Tanti lo ricorderanno nella nostra Serie A con la maglia della Fiorentina, in quella che fu una breve e fallimentare avventura: il centrocampista brasiliano arrivò in Toscana nel gennaio 2014 in prestito dai Red Devils a caccia di un rilancio che non arrivò mai, con un bilancio finale di sole otto apparizioni in maglia viola.

E dire che nel 2007 quel trequartista brasiliano aveva incantato l'Europa con la maglia del Porto, a tal punto da convincere un osservatore di primissimo livello come Ferguson, che fece spendere 30 milioni al suo United per strapparlo ai portoghesi.

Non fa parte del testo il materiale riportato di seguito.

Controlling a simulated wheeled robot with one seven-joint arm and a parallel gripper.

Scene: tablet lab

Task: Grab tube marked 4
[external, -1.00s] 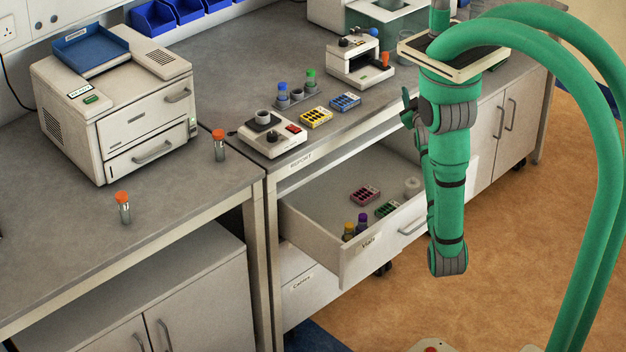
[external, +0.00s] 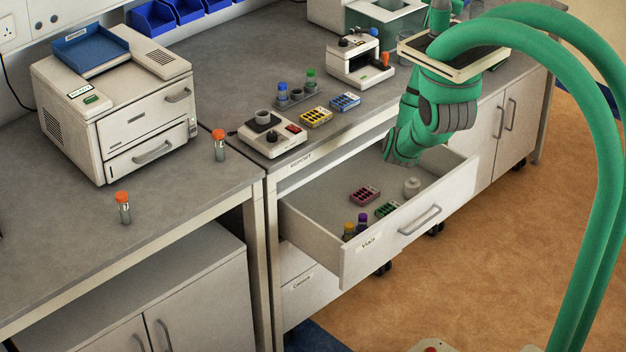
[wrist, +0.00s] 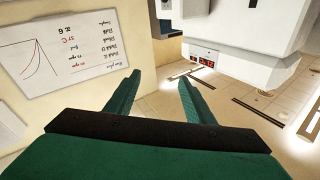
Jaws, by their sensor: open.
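No number can be read on any tube, so I cannot tell which is marked 4. Two clear tubes with orange caps, a front one (external: 124,208) and a back one (external: 219,146), stand upright on the left bench. A blue-capped tube (external: 282,94) and a green-capped tube (external: 311,80) stand in a grey rack. A yellow-capped tube (external: 349,231) and a purple-capped tube (external: 362,223) are in the open drawer's front corner. My gripper (wrist: 157,85) is open and empty in the wrist view, away from any tube. Its fingers cannot be made out in the external view.
The open drawer (external: 318,223) also holds red and green boxes and a white container. A white printer (external: 120,120), a small device (external: 272,134), and yellow and blue boxes are on the benches. The wrist view shows an upside-down whiteboard (wrist: 70,55) and a red-lit display (wrist: 202,60).

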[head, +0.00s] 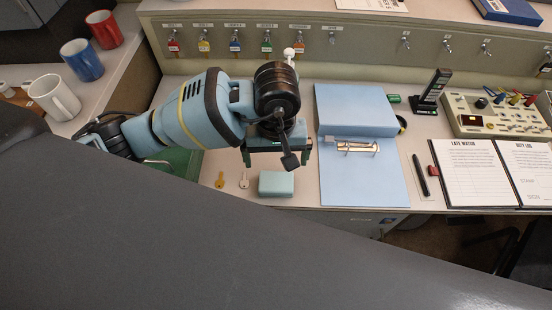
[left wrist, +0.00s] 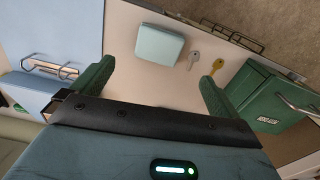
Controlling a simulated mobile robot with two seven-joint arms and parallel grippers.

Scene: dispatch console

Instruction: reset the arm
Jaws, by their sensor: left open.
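My left arm (head: 196,108) is light blue with black and yellow bands and reaches in from the left over the desk. My left gripper (head: 277,155) hangs above the desk, just behind a small pale-blue box (head: 276,184). Its two green fingers are apart with nothing between them, as the left wrist view also shows (left wrist: 157,88). In that view the pale-blue box (left wrist: 159,45) lies beyond the fingertips, apart from them. My right gripper is not in view.
A gold key (head: 220,180) and a silver key (head: 244,181) lie left of the box. A blue binder (head: 362,175) lies right of the gripper. A green box (left wrist: 268,112) is partly hidden by my arm in the head view. Mugs (head: 82,60) stand far left; a radio (head: 430,92) stands right.

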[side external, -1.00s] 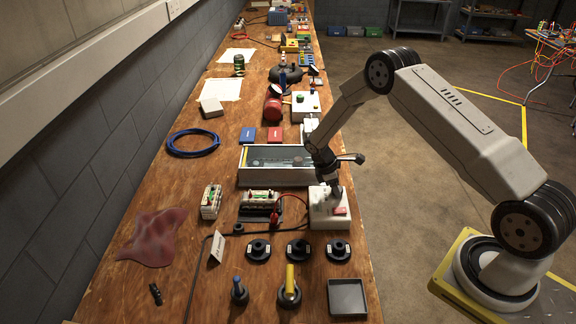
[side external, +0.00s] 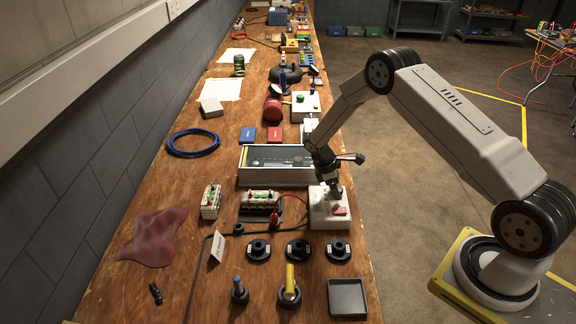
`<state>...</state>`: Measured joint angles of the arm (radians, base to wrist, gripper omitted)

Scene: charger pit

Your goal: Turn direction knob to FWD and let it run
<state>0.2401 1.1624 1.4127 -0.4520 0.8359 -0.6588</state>
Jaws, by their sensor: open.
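A white control box (side external: 322,220) sits at the right side of the wooden bench, with a red part (side external: 340,211) on its top. My gripper (side external: 334,197) points down over the top of this box, by its back part. It is open. The direction knob is hidden or too small to make out under my gripper, so its setting and any contact cannot be told. A long grey tray with a glassy top (side external: 255,178), holding small parts inside, stands just behind the box.
A terminal block (side external: 261,200) with a red lead stands left of the box. Black round bases (side external: 299,249) and a black tray (side external: 347,297) lie in front. A blue cable coil (side external: 193,143) and a pinkish cloth (side external: 155,238) lie left.

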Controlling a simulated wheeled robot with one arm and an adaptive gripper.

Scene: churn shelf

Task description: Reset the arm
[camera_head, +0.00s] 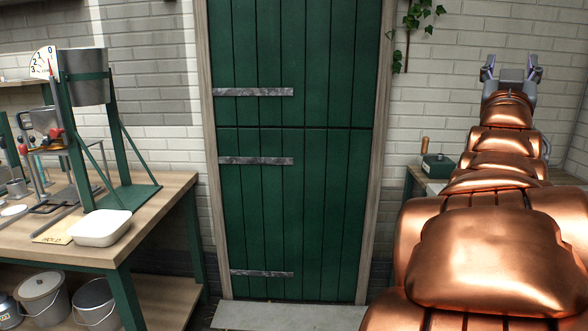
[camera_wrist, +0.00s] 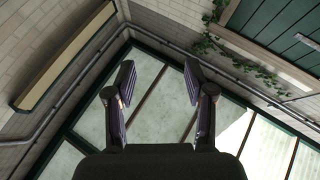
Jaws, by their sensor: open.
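My gripper (camera_head: 510,68) is at the upper right of the head view, at the end of my copper-coloured arm, which stretches forward toward the white brick wall. Its two fingers stand apart with nothing between them. In the wrist view the gripper (camera_wrist: 158,82) is also open and empty, with a finger on each side. Behind the fingers there, a glazed panel with dark green frame bars (camera_wrist: 150,108) fills the middle. My arm hides much of the right side of the head view.
A green door (camera_head: 290,150) stands in the middle. A wooden workbench (camera_head: 160,198) on the left bears a white tray (camera_head: 101,228) and a green stand with a metal drum (camera_head: 86,78); buckets (camera_head: 42,292) sit below. A green box (camera_head: 438,165) is partly hidden beside my arm.

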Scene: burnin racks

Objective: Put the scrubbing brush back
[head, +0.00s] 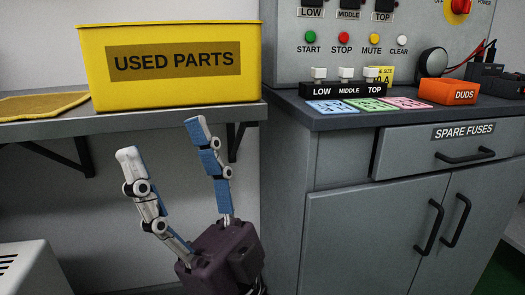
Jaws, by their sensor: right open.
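No scrubbing brush can be made out in the head view. My right gripper (160,140) points up in the lower middle of the picture, in front of the grey shelf. Its two fingers with blue pads are spread apart and nothing is between them. Its fingertips appear just below the shelf's front edge. My left gripper is out of the view.
A yellow USED PARTS bin (255,70) and a yellow cloth (40,104) are on the bracketed shelf (150,121). At right stands a grey cabinet (350,235) with a SPARE FUSES drawer (410,152), shut. An orange DUDS box (440,88) and coloured cards (370,104) are on top.

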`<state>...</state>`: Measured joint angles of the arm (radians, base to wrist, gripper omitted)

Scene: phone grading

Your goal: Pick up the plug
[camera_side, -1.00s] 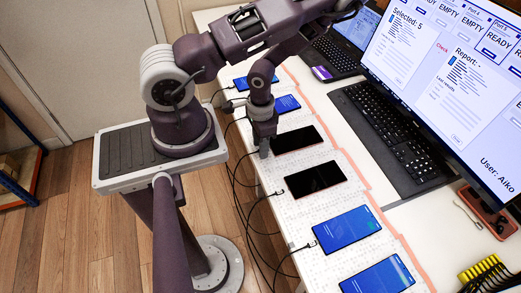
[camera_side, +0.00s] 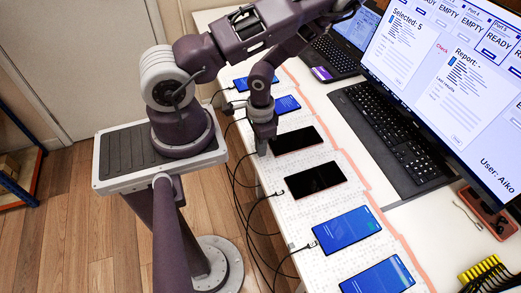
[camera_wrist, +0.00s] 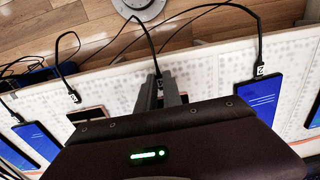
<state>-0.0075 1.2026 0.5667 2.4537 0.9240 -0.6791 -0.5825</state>
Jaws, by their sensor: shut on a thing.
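My gripper (camera_side: 262,148) is low at the left edge of the white table, beside the near-left corner of a dark phone (camera_side: 298,139). In the wrist view my gripper (camera_wrist: 162,92) is shut on a plug, which its fingers mostly hide. The plug's black cable (camera_wrist: 152,48) rises from between the fingers toward the floor side. Whether the plug is lifted off the table cannot be told. Another plug (camera_side: 278,193) lies loose beside a second dark phone (camera_side: 315,179); it also shows in the wrist view (camera_wrist: 74,96).
Blue-screen phones lie along the table (camera_side: 293,220), some with cables at their ends (camera_side: 347,229). Cables (camera_side: 236,180) hang over the table's left edge. A keyboard (camera_side: 392,135) and a large monitor (camera_side: 465,90) stand to the right.

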Al suo primo anno in Inghilterra Anderson venne premiato con il Golden Boy, il prestigioso trofeo che viene assegnato al miglior giovane under 21 militante nella massima serie di un campionato europeo, entrando di fatto in un albo d'oro che vede in archivio nomi illustri del calibro di Rooney, Messi, Aguero, Pogba, Sterling e Mbappè.

Anderson Manchester UnitedGetty

A differenza degli altri però la carriera di Anderson prese una piega ben diversa: non mancarono le presenze in campo e i trofei con lo United, ma il centrocampista sudamericano non riuscì mai ad affermarsi su alti livelli, andando presto incontro a una preoccupante discesa di rendimento a causa anche dei numerosi fastidi al ginocchio. Ma anche di una smodata passione per il cibo, come raccontato dall'ex compagno Rafael nella sua autobiografia insieme al gemello Fabio.

"Quando eravamo sul pullman della squadra e passavamo in una stazione di servizio sull’autostrada lui avrebbe iniziato a urlare ‘McDonald’s, McDonald’s’. Avrebbe mangiato qualsiasi cosa si fosse trovato davanti. Non è un caso che il suo momento di forma migliore sia stato quando ha giocato diverse partite di fila perché in quel modo non riusciva a mangiare così tanto. Se si fosse comportato da professionista sarebbe stato uno dei migliori calciatori del mondo".

Il palmares del classe '88 resta comunque di tutto rispetto, merito o fortuna di essersi trovato nel posto giusto al momento giusto: due campionati portoghesi, una Coppa di Portogallo, una Supercoppa portoghese, 4 Premier League, 5 Community Shield e 2 Coppe di Lega inglese; una Champions League e un Mondiale per Club. Con la maglia del Brasile si è tolto anche la soddisfazione di vincere una Copa America nel 2007.

Sul rettangolo di gioco però la carriera di Anderson disegnò una parabola del tutto discendente: stagione dopo stagione il livello delle sue prestazioni scese vertiginosamente, fino a costringere lo United a cederlo in prestito alla Fiorentina, dove l'impatto fu disastroso. Inevitabile a quel punto il rientro in patria, dove però non riuscì a ritrovare la migliore condizione: un inesorabile declino che lo portò alla decisione di ritirarsi a soli 31 anni, complici anche i tanti infortuni che continuavano a non dargli pace.

Una carriera vissuta a mille all'ora, con il punto massimo riconducibile a quel penalty segnato nella lotteria dei rigori della finale di Champions League 2007-2008 contro il Chelsea.

Poi una discesa amara culminata con l'addio al calcio altrettanto prematuro: esattamente undici anni dopo la vittoria di quel Golden Boy che presentava all'Europa il nuovo talento brasiliano. Tanti trofei in pochissimi anni, senza mai essere vero protagonista: la strana vita calcistica di Anderson, ora vice-allenatore in Turchia all'Adana Demirspor di Vincenzo Montella, dove ha chiuso la carriera. Un vincente 'oggetto misterioso'.